Crime and Punishment

Tuesday, October 17, 2006

AS THE DEMOCRATIC candidate for mayor of Baltimore in 1999, Martin O'Malley set a goal of cutting the city's annual number of murders to 175; they were then running at more than 300 a year. He failed. Baltimore's homicide tally looks likely to reach or surpass 270 this year, maintaining the city's standing as one of the nation's deadliest.

As the Republican candidate for governor of Maryland in 2002, Robert L. Ehrlich Jr. also set a goal: to reform the state's decrepit, Dickensian system of juvenile jails. He also appears to have fallen short, though that record is not as easily quantified.

One may give both men, who face each other as gubernatorial candidates in the Nov. 7 elections, credit for setting ambitious agendas. One may fairly conclude that each made efforts and some progress in the face of daunting obstacles -- Mr. O'Malley cut Baltimore's murder rate and Mr. Ehrlich closed one of Maryland's worst juvenile jails. Still, the bottom line is that neither made good on his campaign promise to solve a painful, long-standing problem.

Messrs. O'Malley and Ehrlich, in the heat of the campaign homestretch, are busy bashing each other over issues of crime and punishment. They are key questions for voters throughout the state, particularly in the high-crime areas of Baltimore and Prince George's County, and they played a prominent role in the candidates' back-to-back debates this past weekend.

Mr. O'Malley, in particular, has been put on the defensive because of Baltimore's stubbornly high murder rate.

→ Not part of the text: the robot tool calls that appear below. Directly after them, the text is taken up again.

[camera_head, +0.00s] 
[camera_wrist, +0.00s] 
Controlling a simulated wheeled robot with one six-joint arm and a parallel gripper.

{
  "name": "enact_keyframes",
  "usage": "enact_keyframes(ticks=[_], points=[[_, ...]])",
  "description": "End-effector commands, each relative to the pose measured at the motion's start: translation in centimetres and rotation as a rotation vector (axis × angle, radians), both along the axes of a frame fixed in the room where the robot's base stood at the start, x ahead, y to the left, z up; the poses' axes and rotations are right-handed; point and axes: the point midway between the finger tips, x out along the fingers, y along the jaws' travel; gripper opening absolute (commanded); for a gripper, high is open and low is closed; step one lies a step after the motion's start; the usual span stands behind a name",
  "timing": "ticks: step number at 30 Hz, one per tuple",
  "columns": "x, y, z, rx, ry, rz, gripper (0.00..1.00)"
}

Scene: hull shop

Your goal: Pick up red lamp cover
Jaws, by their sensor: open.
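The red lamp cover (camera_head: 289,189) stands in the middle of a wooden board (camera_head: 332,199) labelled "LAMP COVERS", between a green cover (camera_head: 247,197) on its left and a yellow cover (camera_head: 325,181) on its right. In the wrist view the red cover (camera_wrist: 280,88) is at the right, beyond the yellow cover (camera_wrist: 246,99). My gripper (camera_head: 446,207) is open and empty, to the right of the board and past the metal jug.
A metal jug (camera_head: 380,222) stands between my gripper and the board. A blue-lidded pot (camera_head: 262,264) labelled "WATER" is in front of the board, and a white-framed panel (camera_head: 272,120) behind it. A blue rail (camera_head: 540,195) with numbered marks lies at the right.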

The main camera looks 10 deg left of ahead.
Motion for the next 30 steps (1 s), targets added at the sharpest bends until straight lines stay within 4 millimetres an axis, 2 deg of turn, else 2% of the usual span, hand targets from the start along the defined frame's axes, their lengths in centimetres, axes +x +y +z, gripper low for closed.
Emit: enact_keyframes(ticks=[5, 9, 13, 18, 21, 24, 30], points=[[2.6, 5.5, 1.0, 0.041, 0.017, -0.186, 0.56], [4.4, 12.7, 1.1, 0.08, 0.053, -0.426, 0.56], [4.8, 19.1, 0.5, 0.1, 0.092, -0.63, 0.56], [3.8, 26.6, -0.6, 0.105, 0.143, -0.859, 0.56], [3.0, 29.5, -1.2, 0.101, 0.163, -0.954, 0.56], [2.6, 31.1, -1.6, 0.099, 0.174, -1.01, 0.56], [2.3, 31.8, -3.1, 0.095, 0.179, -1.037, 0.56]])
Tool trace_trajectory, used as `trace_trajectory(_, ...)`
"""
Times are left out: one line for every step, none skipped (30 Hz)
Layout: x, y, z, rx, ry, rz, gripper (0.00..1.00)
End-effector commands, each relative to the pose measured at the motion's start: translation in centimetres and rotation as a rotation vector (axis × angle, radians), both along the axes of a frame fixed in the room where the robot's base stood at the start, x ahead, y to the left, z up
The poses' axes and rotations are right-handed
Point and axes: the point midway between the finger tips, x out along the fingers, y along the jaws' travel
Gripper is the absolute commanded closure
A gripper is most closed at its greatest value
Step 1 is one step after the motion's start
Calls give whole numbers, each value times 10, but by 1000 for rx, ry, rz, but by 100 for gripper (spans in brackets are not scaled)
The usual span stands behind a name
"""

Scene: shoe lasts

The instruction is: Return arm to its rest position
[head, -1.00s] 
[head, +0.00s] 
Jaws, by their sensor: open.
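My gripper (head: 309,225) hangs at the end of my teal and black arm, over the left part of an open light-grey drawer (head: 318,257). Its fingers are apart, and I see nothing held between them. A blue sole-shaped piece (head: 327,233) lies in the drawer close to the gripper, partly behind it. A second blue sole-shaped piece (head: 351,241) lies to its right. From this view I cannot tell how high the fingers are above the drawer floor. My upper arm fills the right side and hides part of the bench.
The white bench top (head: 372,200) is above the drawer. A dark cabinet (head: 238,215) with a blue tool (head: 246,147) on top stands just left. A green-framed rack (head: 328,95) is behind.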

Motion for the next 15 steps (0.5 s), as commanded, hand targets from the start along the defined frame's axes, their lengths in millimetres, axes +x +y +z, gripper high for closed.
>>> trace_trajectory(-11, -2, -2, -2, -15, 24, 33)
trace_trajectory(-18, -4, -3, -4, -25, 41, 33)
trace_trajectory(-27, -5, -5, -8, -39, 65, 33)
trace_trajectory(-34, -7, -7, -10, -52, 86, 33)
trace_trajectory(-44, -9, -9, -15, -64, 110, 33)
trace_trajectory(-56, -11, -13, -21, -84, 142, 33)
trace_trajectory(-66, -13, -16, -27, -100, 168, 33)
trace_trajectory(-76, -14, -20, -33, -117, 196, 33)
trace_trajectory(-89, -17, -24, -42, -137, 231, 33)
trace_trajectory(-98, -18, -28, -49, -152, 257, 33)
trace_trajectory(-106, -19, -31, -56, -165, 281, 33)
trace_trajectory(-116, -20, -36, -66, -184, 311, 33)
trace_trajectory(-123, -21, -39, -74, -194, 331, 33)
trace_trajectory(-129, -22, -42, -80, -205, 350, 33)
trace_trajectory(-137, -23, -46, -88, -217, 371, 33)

It's a good bet that he rues the day he promised to cut homicides to 175 annually, calling it a "realistic goal"; during his term as mayor, which began with this decade, they have never dipped below 253. The murder rate did decline sharply in the mayor's first couple of years in office, as he pushed police to take a more focused, aggressive stance in the city's most crime-ridden precincts -- including the routine arrest of loiterers, which has drawn fire from civil libertarians. But progress on homicides stalled after 2002 even as other categories of violent crime fell sharply. And it speaks poorly of Mr. O'Malley's managerial abilities that he has overseen a revolving door of four police chiefs during his nearly seven years in office -- not counting three others who served on an interim basis.

In the case of Maryland's juvenile justice system, state officials insist that they have made progress in addressing staffing problems, including poor pay and qualifications for many of those who work with young detainees. They closed what was the state's most notoriously violent juvenile treatment facility, the Charles H. Hickey Jr. reform school in Baltimore County -- but without a coherent plan for housing its 144 youthful residents.

Signs persist that the problem is far from fixed. Less than two months ago the state's independent monitor of juvenile facilities, Katherine A. Perez, wrote that she remained concerned about inadequate staffing and "the threat to life, health and safety" of youths at Baltimore City's Juvenile Justice Center. In May, Ms. Perez reported that youths were sleeping on the floor at one overcrowded jail and that monitors had seen a male staff member throw punches at a rowdy girl in another.

The hard problems of drugs and gangs are impediments to denting the problems that both men inherited. But the disappointing results in Maryland's juvenile jails and on Baltimore's rough streets raise questions about the managerial abilities of both candidates.